- Given exercise -
Type out the complete listing below word for word, without its pictures.

- Source data -
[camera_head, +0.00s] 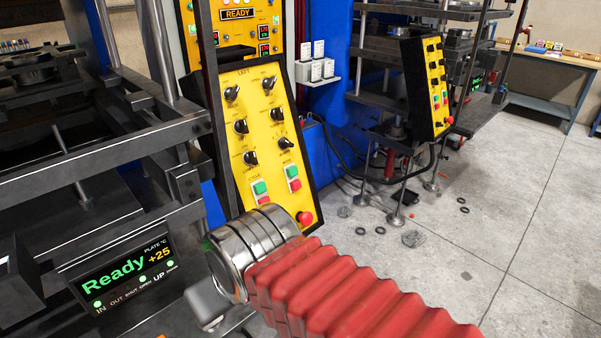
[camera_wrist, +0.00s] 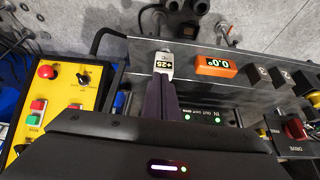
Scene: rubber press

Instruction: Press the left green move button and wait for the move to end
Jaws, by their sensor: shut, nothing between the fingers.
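A yellow panel headed LEFT (camera_head: 236,133) leans beside the press in the head view, with black knobs and two green-over-red button pairs. The right pair's green move button (camera_head: 291,172) shows clear of my arm; the left pair's green button (camera_head: 260,188) is beside it. A red mushroom button (camera_head: 305,218) sits below. In the wrist view, a yellow panel (camera_wrist: 62,125) with a green button (camera_wrist: 38,104) stands left of my gripper (camera_wrist: 163,80), which is shut and empty, apart from that panel. My fingertips cannot be made out in the head view.
The press display (camera_head: 123,277) reads Ready and +25. Dark press plates and bars fill the head view's left. A second yellow panel (camera_head: 427,85) stands further back. In the wrist view, an orange 0.0 readout (camera_wrist: 215,66) is right of my fingers. Open floor lies at right.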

- Task solution -
[camera_head, +0.00s] 
[camera_wrist, +0.00s] 
Scene: rubber press

Instruction: Press the left green move button and wait for the move to end
Jaws, by their sensor: shut, nothing between the fingers.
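A yellow panel headed LEFT (camera_head: 236,133) leans beside the press in the head view, with black knobs and two green-over-red button pairs. The right pair's green move button (camera_head: 291,172) shows clear of my arm; the left pair's green button (camera_head: 260,188) is beside it. A red mushroom button (camera_head: 305,218) sits below. In the wrist view, a yellow panel (camera_wrist: 62,125) with a green button (camera_wrist: 38,104) stands left of my gripper (camera_wrist: 163,80), which is shut and empty, apart from that panel. My fingertips cannot be made out in the head view.
The press display (camera_head: 123,277) reads Ready and +25. Dark press plates and bars fill the head view's left. A second yellow panel (camera_head: 427,85) stands further back. In the wrist view, an orange 0.0 readout (camera_wrist: 215,66) is right of my fingers. Open floor lies at right.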

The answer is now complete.